Weather in Glacier National Park varies greatly throughout the year. Most visitors arrive in the summer months. Expect summer days to be very hot and humid. Bring plenty of water. Weather can be unpredictable—snow has been recorded in August. You might be enjoying a warm sunny day and then within an hour be drenched with a cold, driving rain. The most rainfall usually occurs in June. (Be sure to bring rain gear for yourself and your camera.) Winter can be inhospitable, with bitter cold, wind and deep snow averaging about 40 inches in January and temperatures averaging between 15° F and 28° F, but as low as -35° F.
I bring a standard backpack load, which includes several lenses with focal lengths from 14mm to 300mm. Careful decisions may have to be made depending on the difficulty level of the hike and your fitness level. I never hike with my 300mm ƒ/2.8, but leave it in the car for driving the roads to spot wildlife. On a strenuous hike, I may have to opt for the lighter 70-300mm ƒ/4.5-5.6G. Photographers interested in the wildflowers should bring a macro lens like my Nikon Micro-Nikkor 105mm ƒ/2.8G lens. Landscapes are usually shot with a 14-24mm or 24-70mm on my full-frame Nikon D3. A tripod is a must. I’ll bring the Gitzo Explorer with a Really Right Stuff ballhead.

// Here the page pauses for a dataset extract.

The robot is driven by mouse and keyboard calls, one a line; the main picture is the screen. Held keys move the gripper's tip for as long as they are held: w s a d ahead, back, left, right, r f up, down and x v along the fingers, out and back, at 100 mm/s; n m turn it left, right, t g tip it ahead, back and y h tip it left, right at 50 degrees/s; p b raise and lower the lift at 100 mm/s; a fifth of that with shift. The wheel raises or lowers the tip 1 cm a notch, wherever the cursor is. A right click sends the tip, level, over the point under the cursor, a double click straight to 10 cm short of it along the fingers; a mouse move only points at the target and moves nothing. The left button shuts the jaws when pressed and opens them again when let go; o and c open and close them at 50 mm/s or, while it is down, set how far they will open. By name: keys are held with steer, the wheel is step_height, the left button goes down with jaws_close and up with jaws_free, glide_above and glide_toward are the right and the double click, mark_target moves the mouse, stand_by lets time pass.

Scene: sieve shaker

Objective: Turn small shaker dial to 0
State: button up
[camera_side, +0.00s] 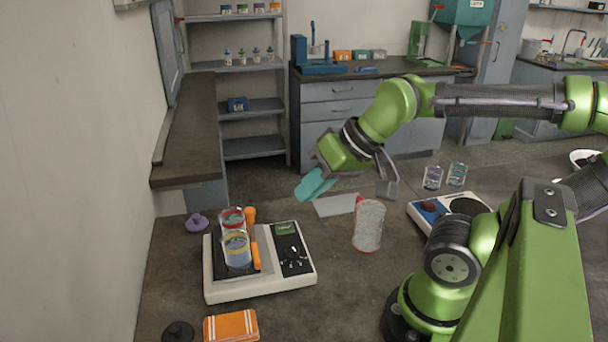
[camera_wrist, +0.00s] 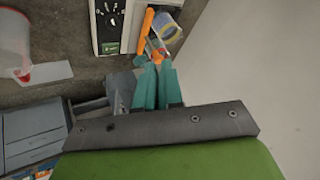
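The shaker (camera_side: 215,288) is a white-bodied machine on the bench, left of centre in the side view. Its black control panel (camera_side: 292,262) has a small green display and small light-coloured dials; the dial setting is too small to read. The panel also shows at the top of the wrist view (camera_wrist: 113,22). Clear jars with red and yellow bands (camera_side: 237,250) stand on the shaker between orange clamps (camera_side: 254,255). My gripper (camera_side: 306,190) has teal fingers, held above and behind the shaker. In the wrist view its fingers (camera_wrist: 157,68) lie close together, with nothing visible between them.
A clear beaker (camera_side: 368,228) stands right of the shaker. A blue-and-white device (camera_side: 425,212) with a dark round plate is farther right. A purple item (camera_side: 197,223), an orange cloth (camera_side: 230,326) and a black disc (camera_side: 178,331) lie around the shaker. A pale sheet (camera_side: 337,205) lies behind.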

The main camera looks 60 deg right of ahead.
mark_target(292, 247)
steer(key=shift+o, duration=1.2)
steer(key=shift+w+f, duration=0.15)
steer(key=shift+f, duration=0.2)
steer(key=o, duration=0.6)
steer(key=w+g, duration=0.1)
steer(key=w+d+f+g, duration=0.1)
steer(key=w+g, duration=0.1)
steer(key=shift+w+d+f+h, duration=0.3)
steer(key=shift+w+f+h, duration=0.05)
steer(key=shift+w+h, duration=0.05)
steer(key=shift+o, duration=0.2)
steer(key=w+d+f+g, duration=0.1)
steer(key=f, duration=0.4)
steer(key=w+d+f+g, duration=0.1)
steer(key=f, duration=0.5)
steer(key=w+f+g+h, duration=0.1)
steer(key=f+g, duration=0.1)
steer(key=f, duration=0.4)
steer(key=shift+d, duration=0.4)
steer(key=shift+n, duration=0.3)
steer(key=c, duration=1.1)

Most photographers and tourists visit Glacier National Park in the summer. It’s a great time of year for wildlife (I’ve photographed many bear, mountain goats, deer, rams, etc.), with easy accessibility to roads, hiking trails, campgrounds, hotels and restaurants. The park is very crowded, however. In early autumn or after the first snow, the Many Glacier Road that bisects the park for easy east-west access is closed. Without it, the drive around the south tip of the park to the other side is quite lengthy. I once made a trip in early autumn and found it virtually deserted. It was a wonderful experience because an early snow blanketed the mountains, but there was still abundant color in the aspens. The drawback to visiting this time of year is that the campgrounds and park hotels are closed. Always tell someone where you’re going, especially in the winter. A few years ago, my 4×4 nearly slid off an icy road and over a cliff drop of several hundred feet.
Contact: Glacier National Park, (406) 888-7800, www.nps.gov/glac.
Available for Canon, Nikon and Sony APS-C cameras, the Tamron 18-270mm Di II VC PZD zoom lens is a compact, but versatile single-lens solution for working with everything from wildflowers to landscapes to wildlife. With Vibration Compensation for reducing camera shake, the 28-419mm equivalent focal length offers a 15x zoom range that starts wide and extends into telephoto range. The lens itself weighs slightly less than a pound, making it an ideal choice for keeping your load light on longer treks. Contact: Tamron USA, (800) 827-8880, www.tamron-usa.com.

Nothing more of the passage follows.